Any estimate on how many people (lawyers, lobbyists, and, as was detailed this week on NPR, port inspectors who cut apart shoes for tariff assessments) the FTC hires or contracts for services?
Is there an FTC-affiliated training course to discern between the kolinsky (Siberian weasel)fibers used to make paintbrushes and pahmi hairs? Or between blue visacha yarn and navy chinchilla? A train-the-trainer course?
“Business opportunities.”
I would not be surprised if the FTC eliminated every single item on that list but that one and would still keep every single power it has today by calling everything a “business opportunity”. That way, they could claim to deregulate and still keep the status quo.
You trying to help them, J?
“Imitation political or numismatic items.”
WTH is that?
imitational numismatic items are fake coins/currency.
not sure about what an imitation political item might be. maybe a replica George Washington wig.

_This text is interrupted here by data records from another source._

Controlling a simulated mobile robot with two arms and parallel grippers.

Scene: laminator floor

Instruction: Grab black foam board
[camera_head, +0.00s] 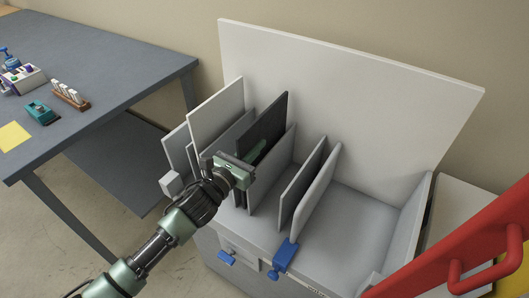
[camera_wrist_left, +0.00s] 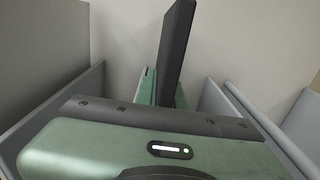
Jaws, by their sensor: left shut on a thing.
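The black foam board (camera_head: 272,119) stands upright in a slot of the grey bin, between lighter grey dividers. It also shows in the left wrist view (camera_wrist_left: 176,48), rising upright beyond the gripper body. My left gripper (camera_head: 257,156) reaches in from the left and is shut on the black board near its front edge. In the left wrist view a green finger (camera_wrist_left: 148,87) lies against the board's left side. The board's lower part is hidden by the gripper and dividers. My right gripper is not in view.
The grey bin (camera_head: 349,222) has a tall white back panel (camera_head: 340,85). A white board (camera_head: 216,113) and grey dividers stand close left of the gripper; a dark board (camera_head: 301,187) stands to the right. Blue clamps (camera_head: 285,255) sit on the front edge. A grey table (camera_head: 110,75) is at left.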

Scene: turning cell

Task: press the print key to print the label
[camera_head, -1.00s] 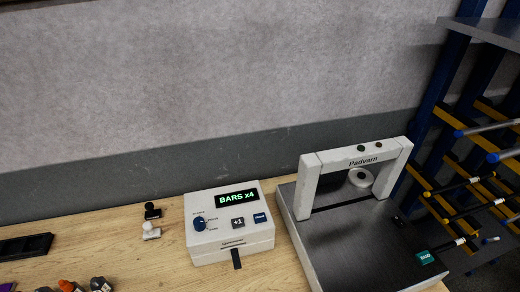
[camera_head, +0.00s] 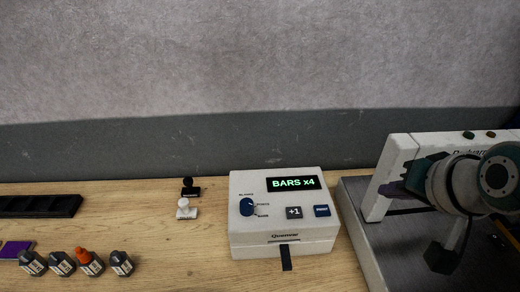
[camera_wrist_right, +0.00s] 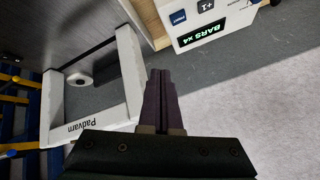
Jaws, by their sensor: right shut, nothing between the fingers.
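The white label printer (camera_head: 246,232) stands on the wooden bench in the head view, its green display (camera_head: 294,183) reading "BARS x4". Its blue print key (camera_head: 321,210) is right of the dark "+1" key (camera_head: 293,212) and a blue knob (camera_head: 247,207). The print key also shows upside down near the top of the right wrist view (camera_wrist_right: 178,18). My right gripper (camera_head: 392,189) is to the right of the printer, apart from the key. In the right wrist view its dark fingers (camera_wrist_right: 161,73) are together and empty. My left gripper is out of view.
The white "Padvarn" frame (camera_head: 393,160) stands on a dark plate (camera_head: 355,220) right of the printer, partly behind my right arm. Several small bottles (camera_head: 62,265) and a black tray (camera_head: 40,207) are farther left.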

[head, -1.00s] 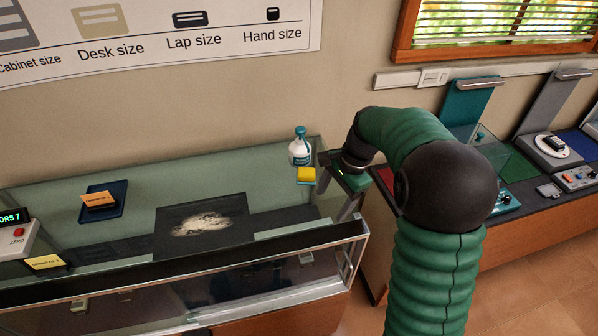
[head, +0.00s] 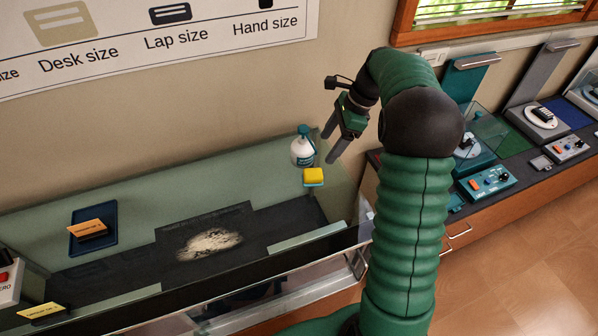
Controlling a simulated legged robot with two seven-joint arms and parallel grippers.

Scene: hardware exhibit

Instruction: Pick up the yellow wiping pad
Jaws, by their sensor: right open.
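The yellow wiping pad (head: 313,175) shows in the head view at the right end of the glass case, with a thin blue-green layer under it. A white spray bottle with a teal top (head: 302,148) stands just behind it. My right gripper (head: 332,146) is open and empty, above and to the right of the pad and bottle, its two fingers pointing down. It is apart from the pad in the picture; the exact height gap is hard to tell. My left gripper is not in view.
A pale powdery patch (head: 209,244) lies on a dark panel in the case. A blue tray (head: 93,228) with an orange label stands at left. The case's dark front rail (head: 190,279) runs below. A counter with devices (head: 487,182) is at right.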

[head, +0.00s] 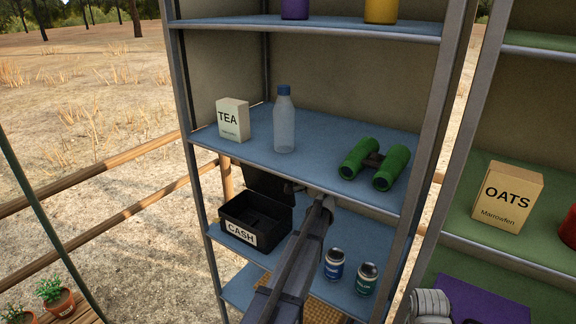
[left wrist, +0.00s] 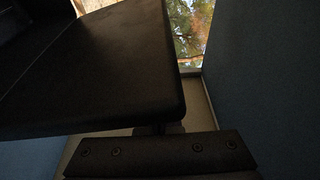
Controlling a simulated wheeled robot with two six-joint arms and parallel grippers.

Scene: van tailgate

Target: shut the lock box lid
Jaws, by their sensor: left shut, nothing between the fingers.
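The lock box (head: 240,238) is a black box marked CASH on the middle blue shelf, at its left end. Its lid (head: 268,186) is open and stands up at the back of the box. My left gripper (head: 293,188) is shut and empty, close to the right side of the raised lid; I cannot tell whether it touches. In the left wrist view, a large dark panel, apparently the lid (left wrist: 110,65), fills the upper left, just beyond the shut gripper fingers (left wrist: 160,152). My right gripper is not in view.
A tea box (head: 232,120), a bottle (head: 284,120) and green binoculars (head: 390,168) stand on the shelf above (head: 325,150). Two small cans (head: 334,264) (head: 366,279) stand right of my left arm. A metal post (head: 205,220) rises at the left.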

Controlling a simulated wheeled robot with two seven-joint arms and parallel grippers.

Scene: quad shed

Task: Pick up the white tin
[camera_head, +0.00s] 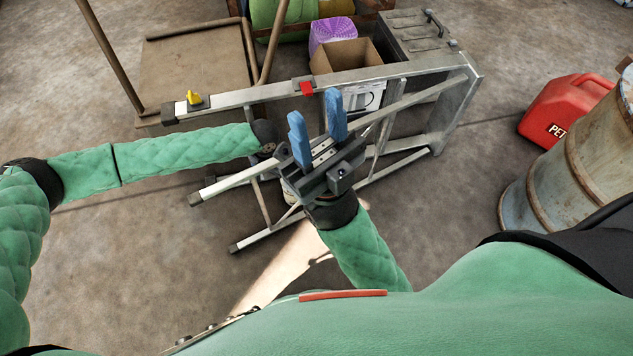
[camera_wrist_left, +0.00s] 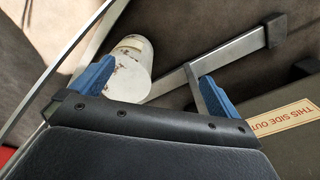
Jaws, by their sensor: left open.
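The white tin (camera_wrist_left: 130,70) is a scuffed, pale cylinder lying tilted in the left wrist view. It appears between the blue fingers of my left gripper (camera_wrist_left: 157,72), nearer the left one. That gripper is open and not closed on the tin; how far the tin is beyond the fingertips is hard to judge. In the head view my left arm reaches in from the left, and its gripper is mostly hidden behind my right gripper (camera_head: 313,105). My right gripper is open and empty, fingers pointing up the picture. I cannot make out the tin clearly there.
A metal stepladder (camera_head: 450,85) lies on the floor around and beneath the grippers. A cardboard box (camera_head: 345,57) and purple basket (camera_head: 332,33) stand behind it. A red petrol can (camera_head: 565,108) and rusty barrel (camera_head: 560,175) are at right. The floor at lower left is clear.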

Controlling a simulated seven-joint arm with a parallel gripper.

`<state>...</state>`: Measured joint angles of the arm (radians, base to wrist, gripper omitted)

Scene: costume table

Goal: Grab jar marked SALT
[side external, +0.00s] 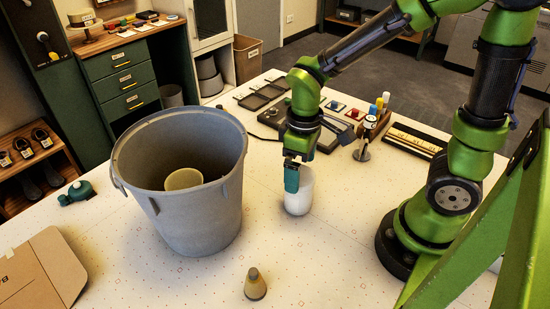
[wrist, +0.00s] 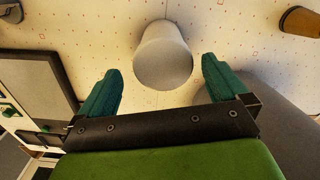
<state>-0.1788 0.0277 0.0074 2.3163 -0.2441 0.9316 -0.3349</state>
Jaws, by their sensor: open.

e.g. a replica of an “i like ike” button
Perfect example. I’m on a meetup group for haunted house enthusiasts, and every October we go to all the local haunted attractions. Since we’re part of a large group we often get to arrange behind-the-scene tours of the attractions given by the owners / operators.
Anyway, one of the ones we went to this year was new, and the owner was detailing for us everything he had to go through to get the place set up. First he had to convince the city council that having a haunted house wasn’t “degrading” the neighborhood and presenting a “bad image” of the town. He barely won that vote. A freaking town council vote on whether he would be allowed to open a private business!
Then he detailed the endless headaches with the fire marshall about what voltage the lights could be, how the wires had to be secured, how many exits there had to be and facing which directions, etc. etc. Finally, the icing on the cake, was that the town required him to have a health and safety professional on the scene during all hours of operation. The fire marshall was MORE THAN HAPPY to offer his services in this capacity (in his “off time”), and charged the owner $50 per hour to stand there and drink coffee all night. It was literally a shake-down! A legal shake-down! The bureacrat in charge of code compliance also moonlights as part of that enforcement. If I hadn’t been sold on libertarianism already, that would have done it.
They’re just gangsters. Nothing more.
Can we get a list of things the FTC doesn’t specifically regulate? Seriously, I’m curious.
Here you go:
Does that help?
Generally if the FTC can’t regulate something it’s because some other agency has jurisdiction. The FTC generally can’t regulate the legal profession. They tried to once — by relabeling law offices as “financial institutions,” but the courts said no to that.
Labor unions generally fall outside FTC jurisdiction — but again, there the National Labor Relations Board has authority.
Jeez, Skip,
When didja get the time to TYPE all that??